Data records
______
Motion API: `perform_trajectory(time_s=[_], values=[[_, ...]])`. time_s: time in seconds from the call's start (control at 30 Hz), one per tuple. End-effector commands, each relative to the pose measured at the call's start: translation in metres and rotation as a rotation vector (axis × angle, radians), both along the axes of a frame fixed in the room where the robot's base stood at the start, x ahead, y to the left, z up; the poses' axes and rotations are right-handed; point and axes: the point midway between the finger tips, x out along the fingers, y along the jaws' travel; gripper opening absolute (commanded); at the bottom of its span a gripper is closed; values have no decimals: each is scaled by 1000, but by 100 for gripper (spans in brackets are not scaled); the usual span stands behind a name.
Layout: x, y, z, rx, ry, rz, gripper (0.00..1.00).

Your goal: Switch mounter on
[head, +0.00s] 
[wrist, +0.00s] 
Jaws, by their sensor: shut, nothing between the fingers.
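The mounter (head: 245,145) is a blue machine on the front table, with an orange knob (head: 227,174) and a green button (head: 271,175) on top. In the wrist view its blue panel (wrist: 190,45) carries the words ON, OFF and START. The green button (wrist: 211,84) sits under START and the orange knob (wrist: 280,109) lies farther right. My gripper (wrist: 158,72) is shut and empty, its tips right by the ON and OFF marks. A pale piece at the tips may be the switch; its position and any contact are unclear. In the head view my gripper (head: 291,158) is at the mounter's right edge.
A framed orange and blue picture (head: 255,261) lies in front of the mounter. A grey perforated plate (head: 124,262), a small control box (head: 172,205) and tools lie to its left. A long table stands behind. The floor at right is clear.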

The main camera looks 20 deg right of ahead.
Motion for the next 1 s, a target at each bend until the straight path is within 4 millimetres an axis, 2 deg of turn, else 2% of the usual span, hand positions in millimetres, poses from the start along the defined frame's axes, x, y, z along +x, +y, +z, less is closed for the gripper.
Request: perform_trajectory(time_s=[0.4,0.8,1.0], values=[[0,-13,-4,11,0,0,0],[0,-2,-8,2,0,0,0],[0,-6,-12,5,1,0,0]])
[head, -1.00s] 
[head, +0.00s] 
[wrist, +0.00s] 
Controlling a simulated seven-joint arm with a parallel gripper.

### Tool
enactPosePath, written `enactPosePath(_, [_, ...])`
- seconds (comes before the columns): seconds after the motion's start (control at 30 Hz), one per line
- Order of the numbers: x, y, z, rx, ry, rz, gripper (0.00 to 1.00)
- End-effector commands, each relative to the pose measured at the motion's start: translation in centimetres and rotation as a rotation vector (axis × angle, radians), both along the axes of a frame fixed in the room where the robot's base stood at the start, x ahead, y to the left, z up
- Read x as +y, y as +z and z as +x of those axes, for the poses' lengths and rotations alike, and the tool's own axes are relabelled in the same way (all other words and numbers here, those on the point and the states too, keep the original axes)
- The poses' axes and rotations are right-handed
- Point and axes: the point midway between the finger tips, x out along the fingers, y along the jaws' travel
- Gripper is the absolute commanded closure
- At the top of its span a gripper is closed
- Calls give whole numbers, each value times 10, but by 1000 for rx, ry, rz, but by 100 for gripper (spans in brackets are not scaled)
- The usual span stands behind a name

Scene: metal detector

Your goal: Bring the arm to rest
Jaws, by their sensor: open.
______
Check each line of the data above for the word "numbers" and say how many lines have it. Give the number alone.

3